→ Goal: Lines that contain "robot" are to be counted; give only their number.

[Recorded data]
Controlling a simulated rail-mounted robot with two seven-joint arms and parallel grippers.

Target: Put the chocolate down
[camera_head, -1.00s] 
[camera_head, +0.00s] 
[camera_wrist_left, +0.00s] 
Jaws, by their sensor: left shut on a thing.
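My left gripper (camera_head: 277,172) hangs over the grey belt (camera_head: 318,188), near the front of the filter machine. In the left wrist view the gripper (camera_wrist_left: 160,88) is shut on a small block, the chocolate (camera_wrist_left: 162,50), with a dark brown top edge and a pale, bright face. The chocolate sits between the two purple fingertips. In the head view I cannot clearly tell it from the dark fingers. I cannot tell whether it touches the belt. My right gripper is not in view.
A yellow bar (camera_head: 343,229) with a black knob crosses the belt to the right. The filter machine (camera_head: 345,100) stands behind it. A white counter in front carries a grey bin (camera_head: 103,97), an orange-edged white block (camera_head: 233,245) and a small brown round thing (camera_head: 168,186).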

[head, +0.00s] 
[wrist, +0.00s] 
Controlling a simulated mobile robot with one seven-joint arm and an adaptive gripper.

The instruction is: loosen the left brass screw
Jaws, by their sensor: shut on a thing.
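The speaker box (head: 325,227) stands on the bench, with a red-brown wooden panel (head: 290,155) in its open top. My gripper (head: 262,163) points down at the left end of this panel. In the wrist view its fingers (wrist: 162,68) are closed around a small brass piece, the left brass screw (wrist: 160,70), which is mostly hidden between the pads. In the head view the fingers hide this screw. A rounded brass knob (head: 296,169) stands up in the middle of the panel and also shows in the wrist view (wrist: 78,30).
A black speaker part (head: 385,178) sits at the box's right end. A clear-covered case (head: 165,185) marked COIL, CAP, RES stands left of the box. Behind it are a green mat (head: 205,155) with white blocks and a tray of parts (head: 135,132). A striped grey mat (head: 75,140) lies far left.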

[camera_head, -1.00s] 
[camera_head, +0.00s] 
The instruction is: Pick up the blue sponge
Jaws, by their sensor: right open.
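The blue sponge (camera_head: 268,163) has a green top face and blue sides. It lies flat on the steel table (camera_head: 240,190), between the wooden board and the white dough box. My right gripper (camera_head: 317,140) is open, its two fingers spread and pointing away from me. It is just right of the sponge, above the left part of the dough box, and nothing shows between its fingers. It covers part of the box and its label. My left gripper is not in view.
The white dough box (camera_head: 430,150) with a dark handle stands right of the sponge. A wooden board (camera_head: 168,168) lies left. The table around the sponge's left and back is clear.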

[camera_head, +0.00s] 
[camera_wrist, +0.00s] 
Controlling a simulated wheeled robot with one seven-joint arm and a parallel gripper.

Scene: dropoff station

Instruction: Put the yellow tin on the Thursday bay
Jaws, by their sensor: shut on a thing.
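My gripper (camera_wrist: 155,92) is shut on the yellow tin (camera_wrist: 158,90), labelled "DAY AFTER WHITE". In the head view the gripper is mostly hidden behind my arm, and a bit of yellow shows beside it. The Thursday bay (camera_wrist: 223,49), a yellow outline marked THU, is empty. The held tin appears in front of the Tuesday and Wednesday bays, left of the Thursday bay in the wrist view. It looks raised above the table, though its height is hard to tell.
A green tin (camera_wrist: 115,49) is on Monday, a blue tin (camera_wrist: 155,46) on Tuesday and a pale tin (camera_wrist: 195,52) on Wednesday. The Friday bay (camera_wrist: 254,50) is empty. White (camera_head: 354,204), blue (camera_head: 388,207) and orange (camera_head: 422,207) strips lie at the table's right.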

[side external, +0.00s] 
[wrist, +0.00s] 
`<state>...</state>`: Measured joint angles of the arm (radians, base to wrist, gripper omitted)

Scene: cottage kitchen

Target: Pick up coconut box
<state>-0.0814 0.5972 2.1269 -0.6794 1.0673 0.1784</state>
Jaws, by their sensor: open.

→ Task result: 3